A Europa Unida nasceu dos escombros de duas guerras. Países que se enfrentaram em campos de batalhas, como Alemanha, Itália e França, estavam no pequeno grupo de seis países que, no dia 25 de março de 1957, reuniu-se em Roma para ampliar o acordo do carvão e do aço e assinar um tratado de energia atômica. Dali começou o salto para o sonho de uma Europa Unida.

Hoje, 50 anos depois, contam-se avanços, crises, reveses, ameaças, mas o continente é o maior bloco econômico e político do mundo.

A Europa nasceu por delegação, todos os governos democráticos obedecendo às decisões dos seus eleitores. Seu avanço tem sido a consolidação de valores comuns em cima de um princípio básico: todos são cidadãos da União sem deixar de ser cidadãos de cada nacionalidade.

Os passos foram dados devagar. A comunidade do Carvão e do Aço aprofundou a rebaixa tarifária e criou tarifas comuns contra outros países. Novos países foram entrando. Um dia, virou Comunidade Econômica Européia. Em Maastricht, em 91, foram estabelecidos os critérios e parâmetros a serem seguidos pela política fiscal de cada país. Em 1993, percebeu-se que o "econômica" era um reducionismo, e o nome mudou para Comunidade Européia e, depois, Europa Unida.

Mesmo assim, uma pesquisa do Financial Times mostrou que 44% dos europeus acham que sua vida está pior agora do que estava antes da entrada no bloco. De fato, o bloco tem enormes desafios pela frente: a geração do pós-guerra chega a época de se aposentar, e a previdência precisa de reformas. Os imigrantes explicam, segundo alguns, o aumento da atividade econômica dos últimos anos, mas criam tensões e contradições sociais enormes que terão que ser superadas. Há demógrafos prevendo que a população do bloco será de 449 milhões de pessoas em 2050; 10 milhões a menos que hoje, mesmo se calculando um aumento de 35 milhões de migrantes. Como incluir os migrantes no mesmo nível de cidadania oferecida à população tradicional? Como convencer os europeus a se aposentar mais tarde e a abrir mão de vantagens do Estado de bem-estar social? Como reduzir os subsídios agrícolas e manter povoadas as regiões do campo? Como avançar com o projeto da Constituição comum?

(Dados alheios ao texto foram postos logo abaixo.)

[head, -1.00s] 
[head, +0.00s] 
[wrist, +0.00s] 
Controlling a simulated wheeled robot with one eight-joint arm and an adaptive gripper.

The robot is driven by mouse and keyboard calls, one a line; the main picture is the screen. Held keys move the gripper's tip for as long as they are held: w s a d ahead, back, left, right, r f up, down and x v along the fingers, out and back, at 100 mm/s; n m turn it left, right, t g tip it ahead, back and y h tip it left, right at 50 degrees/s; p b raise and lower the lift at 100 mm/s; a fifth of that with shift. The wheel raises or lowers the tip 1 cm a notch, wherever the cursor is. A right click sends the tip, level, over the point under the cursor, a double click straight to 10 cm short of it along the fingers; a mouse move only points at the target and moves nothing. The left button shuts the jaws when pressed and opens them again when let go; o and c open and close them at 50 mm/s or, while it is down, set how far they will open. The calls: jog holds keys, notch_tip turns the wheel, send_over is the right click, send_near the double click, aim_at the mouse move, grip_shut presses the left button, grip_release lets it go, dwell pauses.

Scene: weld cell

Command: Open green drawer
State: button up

Principalmente, é preciso saber como dinamizar a economia de forma permanente. Nos últimos dois anos, ela tem crescido a níveis surpreendentes para a Europa. Mas, para revigorar a economia, prescreve a revista "Economist", é preciso adotar medidas dolorosas, como mercado de trabalho flexível, reforma do Estado do bem-estar social, e maior competição, principalmente, em serviços.

Mas há avanços admiráveis: a Inglaterra, tão receosa do projeto de união monetária, é quem está liderando o caminho para se enfrentar o desafio do século XXI: o aquecimento global. Talvez por culpa, por saber que emitiu a maior parte do estoque de gases de efeito estufa nas revoluções industriais, talvez por visão das suas lideranças, é a Inglaterra que acaba de fazer a mais ousada proposta de redução das emissões: cortar 60% até 2050, com metas anuais.

Há 50 anos, em 25 de março, seis países, um deles com seu território dividido ao meio, reuniram-se em Roma para fazer o primeiro esboço de uma grande ousadia. Eram apenas França, Holanda, Bélgica, Luxemburgo, Alemanha e Itália. Hoje eles são 27 países. Todos são democráticos. Foram vencidas as tiranias que aprisionaram a Espanha e Portugal por décadas; resgatados da tirania vários países que viveram sob o jugo soviético, que ousou até marchar sobre a bela e eterna Praga. A Alemanha foi unificada. As crises passaram, e outras virão, mas o bloco representa 20% da economia mundial e do comércio global. Eles têm uma moeda comum que virou uma das mais fortes do mundo. Têm um parlamento para o qual votam os cidadãos da União. Os europeus se enfrentaram em duas guerras que viraram conflitos mundiais na primeira metade do século XX; na segunda metade, construíram um elo tão forte que torna uma guerra entre eles algo impensável. Essa é a maior conquista desta senhora que acaba de fazer 50 anos olhando os desafios do século XXI.